THE EXERCISE - Pictures within the data are to be left out; everything else must be reproduced exactly.

EXERCISE INPUTS -

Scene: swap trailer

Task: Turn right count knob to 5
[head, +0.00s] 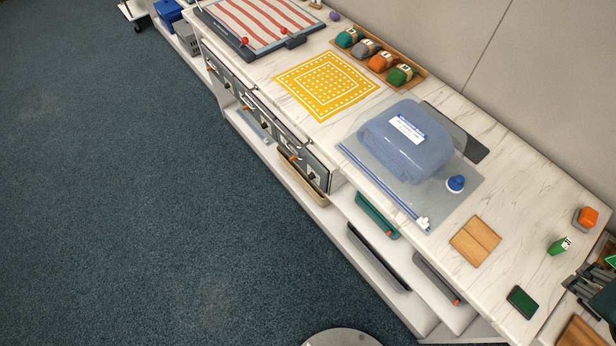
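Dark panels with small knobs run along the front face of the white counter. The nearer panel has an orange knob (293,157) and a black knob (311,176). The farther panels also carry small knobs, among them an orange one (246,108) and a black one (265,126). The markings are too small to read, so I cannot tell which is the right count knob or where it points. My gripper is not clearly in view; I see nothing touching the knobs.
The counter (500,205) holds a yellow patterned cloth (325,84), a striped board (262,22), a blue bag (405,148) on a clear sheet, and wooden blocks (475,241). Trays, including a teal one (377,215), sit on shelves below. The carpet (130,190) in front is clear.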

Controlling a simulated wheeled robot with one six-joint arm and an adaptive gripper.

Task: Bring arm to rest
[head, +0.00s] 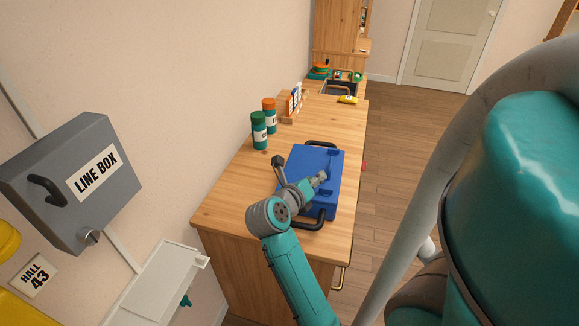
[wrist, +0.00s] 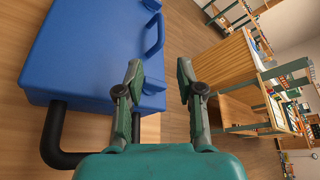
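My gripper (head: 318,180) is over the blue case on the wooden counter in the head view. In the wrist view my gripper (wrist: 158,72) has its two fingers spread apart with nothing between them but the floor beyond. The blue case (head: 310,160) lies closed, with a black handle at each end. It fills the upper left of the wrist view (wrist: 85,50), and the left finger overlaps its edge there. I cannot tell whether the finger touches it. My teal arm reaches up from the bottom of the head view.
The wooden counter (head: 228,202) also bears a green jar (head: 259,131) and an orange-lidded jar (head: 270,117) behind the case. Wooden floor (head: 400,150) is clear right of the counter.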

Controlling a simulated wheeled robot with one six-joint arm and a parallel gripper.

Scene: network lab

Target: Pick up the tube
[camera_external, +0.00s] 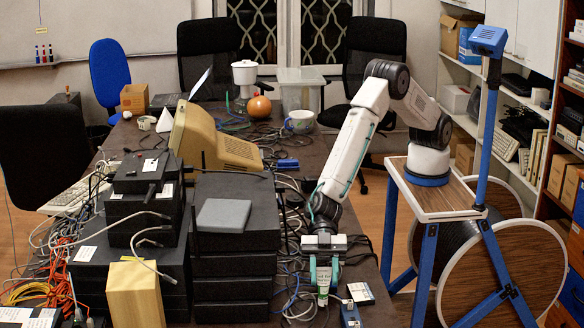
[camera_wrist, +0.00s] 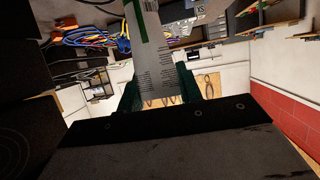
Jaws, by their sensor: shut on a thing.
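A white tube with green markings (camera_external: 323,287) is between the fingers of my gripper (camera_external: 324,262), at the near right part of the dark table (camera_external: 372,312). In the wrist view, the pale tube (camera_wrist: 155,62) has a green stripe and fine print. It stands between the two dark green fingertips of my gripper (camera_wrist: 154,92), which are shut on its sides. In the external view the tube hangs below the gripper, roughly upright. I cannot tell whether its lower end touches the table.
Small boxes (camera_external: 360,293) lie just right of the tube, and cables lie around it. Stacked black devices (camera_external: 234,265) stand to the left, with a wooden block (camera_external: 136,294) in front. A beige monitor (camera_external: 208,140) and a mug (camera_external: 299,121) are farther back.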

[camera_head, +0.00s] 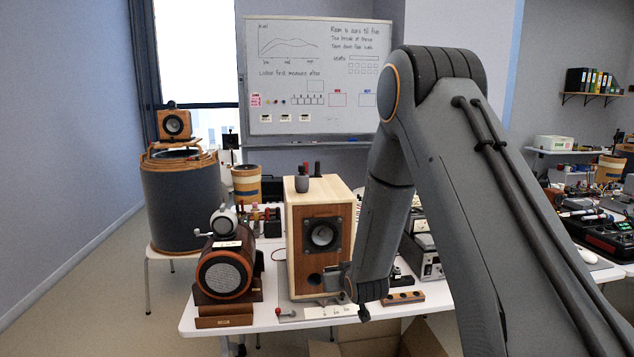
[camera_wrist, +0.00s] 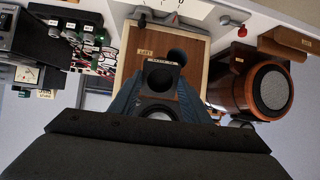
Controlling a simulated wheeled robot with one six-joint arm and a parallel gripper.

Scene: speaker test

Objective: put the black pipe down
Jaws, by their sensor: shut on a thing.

SOLUTION TO THE EXERCISE -
Scene: swap trailer

Task: Turn right count knob to 5
[head, +0.00s] 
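Dark panels with small knobs run along the front face of the white counter. The nearer panel has an orange knob (293,157) and a black knob (311,176). The farther panels also carry small knobs, among them an orange one (246,108) and a black one (265,126). The markings are too small to read, so I cannot tell which is the right count knob or where it points. My gripper is not clearly in view; I see nothing touching the knobs.
The counter (500,205) holds a yellow patterned cloth (325,84), a striped board (262,22), a blue bag (405,148) on a clear sheet, and wooden blocks (475,241). Trays, including a teal one (377,215), sit on shelves below. The carpet (130,190) in front is clear.

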Controlling a simulated wheeled robot with one six-joint arm and an adaptive gripper.

Task: Bring arm to rest
[head, +0.00s] 
[wrist, +0.00s] 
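My gripper (head: 318,180) is over the blue case on the wooden counter in the head view. In the wrist view my gripper (wrist: 158,72) has its two fingers spread apart with nothing between them but the floor beyond. The blue case (head: 310,160) lies closed, with a black handle at each end. It fills the upper left of the wrist view (wrist: 85,50), and the left finger overlaps its edge there. I cannot tell whether the finger touches it. My teal arm reaches up from the bottom of the head view.
The wooden counter (head: 228,202) also bears a green jar (head: 259,131) and an orange-lidded jar (head: 270,117) behind the case. Wooden floor (head: 400,150) is clear right of the counter.

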Controlling a simulated wheeled robot with one six-joint arm and a parallel gripper.

Scene: network lab

Target: Pick up the tube
[camera_external, +0.00s] 
[camera_wrist, +0.00s] 
Jaws, by their sensor: shut on a thing.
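A white tube with green markings (camera_external: 323,287) is between the fingers of my gripper (camera_external: 324,262), at the near right part of the dark table (camera_external: 372,312). In the wrist view, the pale tube (camera_wrist: 155,62) has a green stripe and fine print. It stands between the two dark green fingertips of my gripper (camera_wrist: 154,92), which are shut on its sides. In the external view the tube hangs below the gripper, roughly upright. I cannot tell whether its lower end touches the table.
Small boxes (camera_external: 360,293) lie just right of the tube, and cables lie around it. Stacked black devices (camera_external: 234,265) stand to the left, with a wooden block (camera_external: 136,294) in front. A beige monitor (camera_external: 208,140) and a mug (camera_external: 299,121) are farther back.

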[camera_head, +0.00s] 
[camera_wrist, +0.00s] 
Controlling a simulated wheeled robot with one six-joint arm and a parallel gripper.

Scene: speaker test

Objective: put the black pipe down
Jaws, by their sensor: shut on a thing.

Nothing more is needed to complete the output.